The benefits of pay benchmarking
One of the primary goals when setting the level of remuneration for a job is to match it to the ‘market rate’. In simple terms, this means paying enough so that you can easily recruit and retain your staff, while not paying more than you have to (which would have an inflationary and detrimental effect on budgets). To determine the prevailing rate for a job, organisations can benchmark jobs against data from other organisations and industries, comparing the rates of pay offered for similar jobs.

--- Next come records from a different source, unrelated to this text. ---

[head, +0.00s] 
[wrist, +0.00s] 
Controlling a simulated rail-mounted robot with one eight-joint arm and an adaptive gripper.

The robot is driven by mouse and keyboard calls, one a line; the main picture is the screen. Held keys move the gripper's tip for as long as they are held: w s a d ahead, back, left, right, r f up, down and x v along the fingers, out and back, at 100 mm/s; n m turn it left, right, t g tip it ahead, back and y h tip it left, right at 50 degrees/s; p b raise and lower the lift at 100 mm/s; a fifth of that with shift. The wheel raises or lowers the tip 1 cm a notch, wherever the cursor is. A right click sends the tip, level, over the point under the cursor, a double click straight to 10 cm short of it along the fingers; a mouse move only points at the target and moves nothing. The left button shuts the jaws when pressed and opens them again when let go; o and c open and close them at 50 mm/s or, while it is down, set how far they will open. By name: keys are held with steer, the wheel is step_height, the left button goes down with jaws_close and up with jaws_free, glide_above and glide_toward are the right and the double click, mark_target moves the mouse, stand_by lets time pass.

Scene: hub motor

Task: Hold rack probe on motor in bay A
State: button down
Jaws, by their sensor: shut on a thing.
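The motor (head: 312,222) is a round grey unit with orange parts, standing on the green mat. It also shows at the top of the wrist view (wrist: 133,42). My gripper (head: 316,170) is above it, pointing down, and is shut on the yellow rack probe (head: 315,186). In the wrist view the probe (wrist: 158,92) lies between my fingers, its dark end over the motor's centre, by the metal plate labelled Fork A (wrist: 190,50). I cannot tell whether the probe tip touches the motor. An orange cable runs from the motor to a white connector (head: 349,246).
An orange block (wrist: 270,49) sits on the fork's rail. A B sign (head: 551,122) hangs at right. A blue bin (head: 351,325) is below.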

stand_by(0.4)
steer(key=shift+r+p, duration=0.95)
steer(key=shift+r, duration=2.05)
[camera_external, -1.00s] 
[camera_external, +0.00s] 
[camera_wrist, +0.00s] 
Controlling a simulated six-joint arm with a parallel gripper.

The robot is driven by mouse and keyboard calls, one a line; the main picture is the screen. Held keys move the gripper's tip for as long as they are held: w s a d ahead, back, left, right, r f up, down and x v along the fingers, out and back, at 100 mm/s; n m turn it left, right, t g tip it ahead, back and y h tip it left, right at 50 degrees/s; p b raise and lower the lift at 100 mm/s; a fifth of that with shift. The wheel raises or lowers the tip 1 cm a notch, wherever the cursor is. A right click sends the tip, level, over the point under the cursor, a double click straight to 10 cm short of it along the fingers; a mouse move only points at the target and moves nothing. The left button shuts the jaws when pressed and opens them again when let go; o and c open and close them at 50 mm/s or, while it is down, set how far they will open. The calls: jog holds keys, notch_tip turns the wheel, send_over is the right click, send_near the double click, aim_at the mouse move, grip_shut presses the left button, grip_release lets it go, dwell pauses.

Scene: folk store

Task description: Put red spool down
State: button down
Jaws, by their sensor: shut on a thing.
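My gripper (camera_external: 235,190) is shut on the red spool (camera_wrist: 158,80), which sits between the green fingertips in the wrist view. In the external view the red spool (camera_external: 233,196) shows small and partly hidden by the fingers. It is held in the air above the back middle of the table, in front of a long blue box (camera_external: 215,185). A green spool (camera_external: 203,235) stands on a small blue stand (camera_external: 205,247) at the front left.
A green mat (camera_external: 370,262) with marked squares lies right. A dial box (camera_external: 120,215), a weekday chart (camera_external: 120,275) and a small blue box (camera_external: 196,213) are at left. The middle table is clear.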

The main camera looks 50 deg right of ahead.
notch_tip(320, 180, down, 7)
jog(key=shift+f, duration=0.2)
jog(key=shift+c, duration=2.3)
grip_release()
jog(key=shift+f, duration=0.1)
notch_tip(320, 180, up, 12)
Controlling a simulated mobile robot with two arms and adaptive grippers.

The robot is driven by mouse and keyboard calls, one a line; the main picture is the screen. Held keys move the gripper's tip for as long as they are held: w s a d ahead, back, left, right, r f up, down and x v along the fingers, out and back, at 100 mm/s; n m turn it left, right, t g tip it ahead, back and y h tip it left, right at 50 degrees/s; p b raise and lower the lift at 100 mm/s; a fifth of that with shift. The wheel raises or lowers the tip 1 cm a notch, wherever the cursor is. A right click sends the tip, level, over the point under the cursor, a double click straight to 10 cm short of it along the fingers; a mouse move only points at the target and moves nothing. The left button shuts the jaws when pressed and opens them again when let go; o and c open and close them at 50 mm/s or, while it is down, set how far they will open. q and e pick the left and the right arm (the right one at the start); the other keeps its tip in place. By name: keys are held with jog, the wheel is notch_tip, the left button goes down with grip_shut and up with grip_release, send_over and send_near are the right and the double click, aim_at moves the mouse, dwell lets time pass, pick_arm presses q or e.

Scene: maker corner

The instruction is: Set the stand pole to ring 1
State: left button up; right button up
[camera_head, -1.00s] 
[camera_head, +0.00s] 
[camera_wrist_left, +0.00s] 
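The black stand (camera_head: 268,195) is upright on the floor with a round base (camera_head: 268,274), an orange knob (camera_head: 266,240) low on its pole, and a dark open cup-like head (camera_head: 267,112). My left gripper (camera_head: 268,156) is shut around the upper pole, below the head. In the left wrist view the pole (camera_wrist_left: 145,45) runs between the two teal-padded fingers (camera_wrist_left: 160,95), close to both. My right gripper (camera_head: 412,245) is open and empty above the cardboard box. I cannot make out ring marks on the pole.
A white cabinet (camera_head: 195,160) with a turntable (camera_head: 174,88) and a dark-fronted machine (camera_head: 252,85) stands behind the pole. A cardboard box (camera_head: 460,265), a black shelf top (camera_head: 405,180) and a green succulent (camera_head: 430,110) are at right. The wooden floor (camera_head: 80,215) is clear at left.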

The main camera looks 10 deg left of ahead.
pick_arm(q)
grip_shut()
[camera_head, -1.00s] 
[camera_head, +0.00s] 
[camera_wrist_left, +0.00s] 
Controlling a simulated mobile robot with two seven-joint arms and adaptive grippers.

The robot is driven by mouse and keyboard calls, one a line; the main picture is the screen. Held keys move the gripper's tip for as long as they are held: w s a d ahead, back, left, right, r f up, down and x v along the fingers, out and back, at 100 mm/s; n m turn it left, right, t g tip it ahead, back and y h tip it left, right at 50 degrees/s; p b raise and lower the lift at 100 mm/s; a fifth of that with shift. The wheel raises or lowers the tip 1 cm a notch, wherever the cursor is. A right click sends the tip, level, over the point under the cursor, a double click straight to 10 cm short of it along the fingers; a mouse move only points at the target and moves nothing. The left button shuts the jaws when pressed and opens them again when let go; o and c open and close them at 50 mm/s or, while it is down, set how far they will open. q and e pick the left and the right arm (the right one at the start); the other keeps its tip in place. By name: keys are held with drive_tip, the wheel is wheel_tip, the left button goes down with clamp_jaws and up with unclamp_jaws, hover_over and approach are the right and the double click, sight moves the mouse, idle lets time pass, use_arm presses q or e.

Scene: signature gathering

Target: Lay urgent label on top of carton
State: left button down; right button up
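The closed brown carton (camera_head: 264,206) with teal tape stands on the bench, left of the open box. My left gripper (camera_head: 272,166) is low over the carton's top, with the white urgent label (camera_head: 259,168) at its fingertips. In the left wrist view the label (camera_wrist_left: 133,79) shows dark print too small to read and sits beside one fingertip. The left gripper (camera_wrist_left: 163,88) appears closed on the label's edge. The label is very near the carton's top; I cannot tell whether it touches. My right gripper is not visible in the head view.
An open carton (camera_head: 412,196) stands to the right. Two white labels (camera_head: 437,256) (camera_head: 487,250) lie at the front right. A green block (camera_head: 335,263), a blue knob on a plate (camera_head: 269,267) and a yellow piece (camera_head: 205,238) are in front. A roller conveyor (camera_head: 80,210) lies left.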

In the private sector jobs are often valued using a market pricing approach. With the market pricing approach, people are compensated in relation to the market value of their job, regardless of their level in the organisation. Within local government, jobs are required to meet internal equality standards, so that similar jobs are compensated at similar levels. This can create tension between the need to meet equalities duties and the desire to target pay at the right rate for the market (although as we will see later this can be overcome through the use of market supplements). Despite this tension, pay benchmarking remains one of the single most important elements of accurately assessing the levels of pay that an organisation should offer.